I was listening carefully, because (a) I was interested and (b) my ideological NPR "gay-dar" was beeping as it detected a strong possibility of political agenda in the story.

The thing is, pretty much every one of the things that NPR cited as bad about the fall in the dollar were only bad from the point of view of other countries!. The only point they made that was not clearly good for America was this: that Russia was "thinking about" denominating the price of its oil exports in some currency other than dollars.

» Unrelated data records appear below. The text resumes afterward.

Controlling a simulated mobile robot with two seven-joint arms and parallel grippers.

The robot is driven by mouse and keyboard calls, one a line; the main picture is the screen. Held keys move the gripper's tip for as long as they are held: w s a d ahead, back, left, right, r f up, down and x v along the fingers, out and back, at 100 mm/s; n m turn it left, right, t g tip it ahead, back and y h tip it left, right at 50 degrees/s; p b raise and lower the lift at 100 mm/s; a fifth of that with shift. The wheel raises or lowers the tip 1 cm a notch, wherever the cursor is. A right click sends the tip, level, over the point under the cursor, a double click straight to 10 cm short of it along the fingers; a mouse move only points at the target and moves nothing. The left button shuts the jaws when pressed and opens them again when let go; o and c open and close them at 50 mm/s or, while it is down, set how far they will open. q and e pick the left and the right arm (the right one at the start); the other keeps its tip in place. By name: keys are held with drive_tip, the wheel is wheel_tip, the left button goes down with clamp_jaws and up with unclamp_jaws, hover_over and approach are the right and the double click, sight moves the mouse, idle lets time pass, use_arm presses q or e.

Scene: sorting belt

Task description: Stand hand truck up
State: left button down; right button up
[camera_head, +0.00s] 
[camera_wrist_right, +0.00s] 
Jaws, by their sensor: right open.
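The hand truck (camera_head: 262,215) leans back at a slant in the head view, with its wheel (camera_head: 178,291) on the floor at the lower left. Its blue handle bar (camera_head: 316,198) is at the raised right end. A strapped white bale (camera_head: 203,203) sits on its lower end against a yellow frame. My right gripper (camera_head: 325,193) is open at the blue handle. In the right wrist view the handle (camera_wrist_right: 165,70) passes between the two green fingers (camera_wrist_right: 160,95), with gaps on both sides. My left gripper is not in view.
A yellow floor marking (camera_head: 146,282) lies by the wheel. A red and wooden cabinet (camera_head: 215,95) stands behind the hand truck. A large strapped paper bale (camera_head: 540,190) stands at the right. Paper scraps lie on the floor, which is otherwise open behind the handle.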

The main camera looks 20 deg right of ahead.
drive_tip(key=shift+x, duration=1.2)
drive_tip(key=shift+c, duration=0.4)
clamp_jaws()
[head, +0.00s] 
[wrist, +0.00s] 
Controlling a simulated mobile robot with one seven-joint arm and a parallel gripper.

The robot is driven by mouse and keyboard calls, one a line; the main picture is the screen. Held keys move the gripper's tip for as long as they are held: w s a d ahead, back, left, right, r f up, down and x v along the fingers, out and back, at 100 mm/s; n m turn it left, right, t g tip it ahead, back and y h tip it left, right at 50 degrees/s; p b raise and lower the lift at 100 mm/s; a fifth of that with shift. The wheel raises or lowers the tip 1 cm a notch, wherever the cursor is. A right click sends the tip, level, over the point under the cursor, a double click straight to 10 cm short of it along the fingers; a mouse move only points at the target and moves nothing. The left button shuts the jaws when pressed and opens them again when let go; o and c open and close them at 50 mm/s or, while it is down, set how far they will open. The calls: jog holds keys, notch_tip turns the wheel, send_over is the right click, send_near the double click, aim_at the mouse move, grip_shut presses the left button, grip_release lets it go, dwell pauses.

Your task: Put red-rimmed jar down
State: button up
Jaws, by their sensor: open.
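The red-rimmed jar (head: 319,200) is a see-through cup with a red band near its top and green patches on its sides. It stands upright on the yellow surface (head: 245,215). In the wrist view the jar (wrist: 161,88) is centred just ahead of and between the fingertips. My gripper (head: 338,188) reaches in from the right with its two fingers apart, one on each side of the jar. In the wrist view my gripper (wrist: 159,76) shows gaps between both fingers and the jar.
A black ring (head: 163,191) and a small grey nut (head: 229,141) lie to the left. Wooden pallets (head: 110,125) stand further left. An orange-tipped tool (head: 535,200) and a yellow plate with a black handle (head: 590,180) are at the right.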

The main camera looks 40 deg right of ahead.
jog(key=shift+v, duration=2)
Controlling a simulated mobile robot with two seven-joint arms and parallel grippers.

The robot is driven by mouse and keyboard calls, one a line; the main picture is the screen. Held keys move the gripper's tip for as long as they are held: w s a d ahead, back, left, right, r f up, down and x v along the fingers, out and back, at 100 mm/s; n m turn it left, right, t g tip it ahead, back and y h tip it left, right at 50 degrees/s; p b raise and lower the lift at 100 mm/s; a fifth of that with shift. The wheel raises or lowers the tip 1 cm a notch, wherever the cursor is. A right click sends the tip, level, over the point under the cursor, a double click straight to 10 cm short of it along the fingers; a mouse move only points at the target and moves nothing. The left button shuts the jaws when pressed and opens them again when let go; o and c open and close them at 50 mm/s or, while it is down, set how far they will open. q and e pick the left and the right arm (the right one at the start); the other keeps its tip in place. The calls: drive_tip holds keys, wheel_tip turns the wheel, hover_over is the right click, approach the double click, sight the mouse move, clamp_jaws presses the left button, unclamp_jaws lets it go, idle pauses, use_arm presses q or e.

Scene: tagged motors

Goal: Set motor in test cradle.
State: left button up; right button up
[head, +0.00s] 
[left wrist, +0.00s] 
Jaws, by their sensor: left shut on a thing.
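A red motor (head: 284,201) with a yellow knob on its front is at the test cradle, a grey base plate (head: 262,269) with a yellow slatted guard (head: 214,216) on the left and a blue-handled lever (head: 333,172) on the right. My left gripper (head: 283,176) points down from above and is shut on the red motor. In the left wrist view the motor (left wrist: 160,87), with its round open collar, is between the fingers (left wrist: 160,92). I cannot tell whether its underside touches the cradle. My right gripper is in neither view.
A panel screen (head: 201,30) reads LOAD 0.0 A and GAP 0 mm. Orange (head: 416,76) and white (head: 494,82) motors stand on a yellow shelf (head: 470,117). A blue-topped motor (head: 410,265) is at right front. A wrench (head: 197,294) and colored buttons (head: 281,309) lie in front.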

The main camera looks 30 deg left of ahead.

But this missed the point, I think. Isn't the dollar treated as a basic commodity, replacing gold metal in many cases, because the dollar is backed up by American physical security, and therefore, ultimately, by the might of the United States military? Isn't that (ultimately) why the Japanese buy our treasury bonds and our real estate, and why the British have bought the power distribution grid for most of the northeast?

The NPR story spoke darkly about how "some believe that the Bush administration has adopted a policy of benign neglect, and is content to let the dollar drift downward." But this is a good thing for us, isn't it? And might it not be the case that the Bush Administration has understands the real reasons why other nations rely on our currency, and, therefore, that all this gloom and doom talk about the dollar's fall is nothing but the usual nonsense spouted by pseudo-intellectuals who haven't had a single clue about anything for 25 years?

(steely)

9 posted on 12/23/2004, 2:22:12 PM by Steely Tom (Fortunately, fhe Bill of Rights doesn't include the word 'is'.)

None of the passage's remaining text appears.